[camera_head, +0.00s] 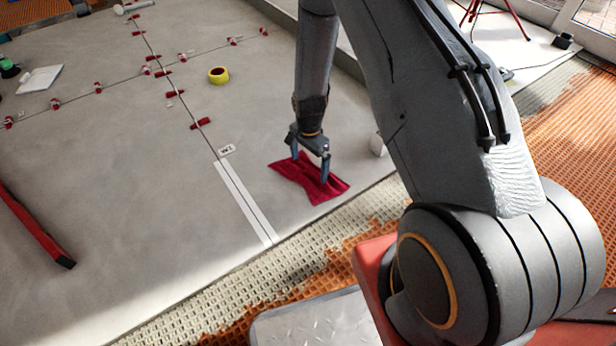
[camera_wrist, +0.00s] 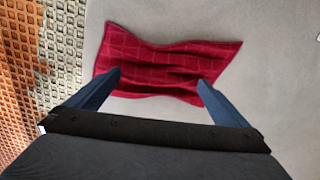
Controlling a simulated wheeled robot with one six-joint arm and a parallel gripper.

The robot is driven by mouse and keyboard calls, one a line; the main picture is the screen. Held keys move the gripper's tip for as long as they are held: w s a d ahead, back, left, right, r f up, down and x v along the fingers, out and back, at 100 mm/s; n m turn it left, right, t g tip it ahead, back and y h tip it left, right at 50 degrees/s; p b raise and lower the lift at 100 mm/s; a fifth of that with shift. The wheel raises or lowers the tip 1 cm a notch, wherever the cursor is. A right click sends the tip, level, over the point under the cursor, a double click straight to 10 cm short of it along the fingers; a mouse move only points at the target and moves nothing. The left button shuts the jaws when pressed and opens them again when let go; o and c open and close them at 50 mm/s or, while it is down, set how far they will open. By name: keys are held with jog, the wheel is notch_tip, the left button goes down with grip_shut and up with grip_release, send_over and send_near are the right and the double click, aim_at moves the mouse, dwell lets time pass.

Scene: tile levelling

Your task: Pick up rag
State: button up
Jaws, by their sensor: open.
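The rag (camera_head: 321,187) is dark red and lies rumpled on the grey tiles near the tiled area's edge. In the wrist view the rag (camera_wrist: 170,66) shows a checked weave and raised folds. My gripper (camera_head: 309,168) is open over the rag, pointing down. In the wrist view my gripper's two blue fingers (camera_wrist: 160,80) are spread wide, with their tips over the rag's lower part and nothing held between them. I cannot tell whether the tips touch the cloth.
A white strip (camera_head: 245,202) runs left of the rag. A red level (camera_head: 36,226) lies at far left. A small white object (camera_head: 377,145) stands right of the rag.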

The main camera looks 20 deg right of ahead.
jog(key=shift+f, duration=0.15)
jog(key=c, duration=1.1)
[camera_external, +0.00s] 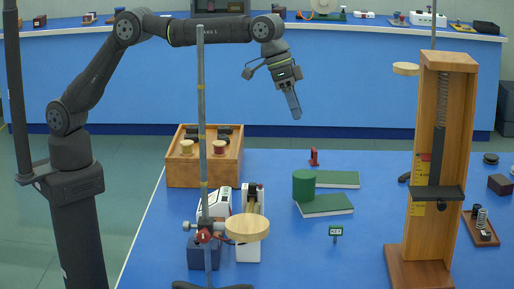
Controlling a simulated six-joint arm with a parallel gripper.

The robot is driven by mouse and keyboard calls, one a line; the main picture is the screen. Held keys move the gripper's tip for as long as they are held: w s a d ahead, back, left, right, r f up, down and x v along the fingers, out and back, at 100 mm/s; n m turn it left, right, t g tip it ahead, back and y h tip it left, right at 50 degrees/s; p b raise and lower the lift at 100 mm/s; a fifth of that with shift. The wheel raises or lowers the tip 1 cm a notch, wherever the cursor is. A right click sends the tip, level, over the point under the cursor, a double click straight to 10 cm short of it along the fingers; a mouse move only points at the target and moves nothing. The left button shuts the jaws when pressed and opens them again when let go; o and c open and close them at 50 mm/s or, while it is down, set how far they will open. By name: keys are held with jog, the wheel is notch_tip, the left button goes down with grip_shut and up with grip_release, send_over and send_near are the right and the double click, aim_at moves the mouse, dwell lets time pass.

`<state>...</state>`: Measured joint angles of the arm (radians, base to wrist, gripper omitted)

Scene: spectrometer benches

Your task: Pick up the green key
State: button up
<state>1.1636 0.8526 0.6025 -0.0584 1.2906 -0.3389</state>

Written problem:
Copy out all of the data word for word. Do not carry over any picture.

Exercise result:
[camera_head, +0.00s] 
[camera_wrist, +0.00s] 
Controlling a simulated wheeled robot with one six-joint arm and a parallel gripper.

The robot is driven by mouse and keyboard calls, one a line; the main picture is the screen. Held keys move the gripper's tip for as long as they are held: w s a d ahead, back, left, right, r f up, down and x v along the fingers, out and back, at 100 mm/s; n m turn it left, right, t g tip it ahead, back and y h tip it left, right at 50 degrees/s; p b raise and lower the lift at 100 mm/s; a fifth of that with shift. The wheel raises or lowers the tip 1 cm a notch, wherever the cursor is. A right click sends the tip, level, over the point under the cursor, a double click straight to 10 cm short of it along the fingers; a mouse move only points at the target and moves nothing. The left button shuts the jaws when pressed and opens them again when let go; o and c open and close them at 50 mm/s or, while it is down, set how far they will open. By name: keys are held with jog, the wheel is notch_tip, the left button goes down with grip_shut and up with grip_release, send_over and send_near are the right and the double click, aim_at moves the mouse, dwell lets time pass.

Scene: tile levelling

Your task: Pick up rag
State: button up
Jaws, by their sensor: open.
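The rag (camera_head: 321,187) is dark red and lies rumpled on the grey tiles near the tiled area's edge. In the wrist view the rag (camera_wrist: 170,66) shows a checked weave and raised folds. My gripper (camera_head: 309,168) is open over the rag, pointing down. In the wrist view my gripper's two blue fingers (camera_wrist: 160,80) are spread wide, with their tips over the rag's lower part and nothing held between them. I cannot tell whether the tips touch the cloth.
A white strip (camera_head: 245,202) runs left of the rag. A red level (camera_head: 36,226) lies at far left. A small white object (camera_head: 377,145) stands right of the rag.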

The main camera looks 20 deg right of ahead.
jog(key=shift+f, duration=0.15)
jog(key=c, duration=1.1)
[camera_external, +0.00s] 
Controlling a simulated six-joint arm with a parallel gripper.

The robot is driven by mouse and keyboard calls, one a line; the main picture is the screen. Held keys move the gripper's tip for as long as they are held: w s a d ahead, back, left, right, r f up, down and x v along the fingers, out and back, at 100 mm/s; n m turn it left, right, t g tip it ahead, back and y h tip it left, right at 50 degrees/s; p b raise and lower the lift at 100 mm/s; a fifth of that with shift. The wheel raises or lowers the tip 1 cm a notch, wherever the cursor is. A right click sends the tip, level, over the point under the cursor, a double click straight to 10 cm short of it along the fingers; a mouse move only points at the target and moves nothing. The left button shuts the jaws when pressed and opens them again when let go; o and c open and close them at 50 mm/s or, while it is down, set how far they will open. By name: keys are held with jog, the wheel is notch_tip, the left button goes down with grip_shut and up with grip_release, send_over and send_near are the right and the double click, aim_at moves the mouse, dwell lets time pass.

`<state>...</state>`: Measured joint angles of the arm (radians, base to wrist, gripper omitted)

Scene: spectrometer benches

Your task: Pick up the green key
State: button up
<state>1.1636 0.8526 0.6025 -0.0584 1.2906 -0.3389</state>

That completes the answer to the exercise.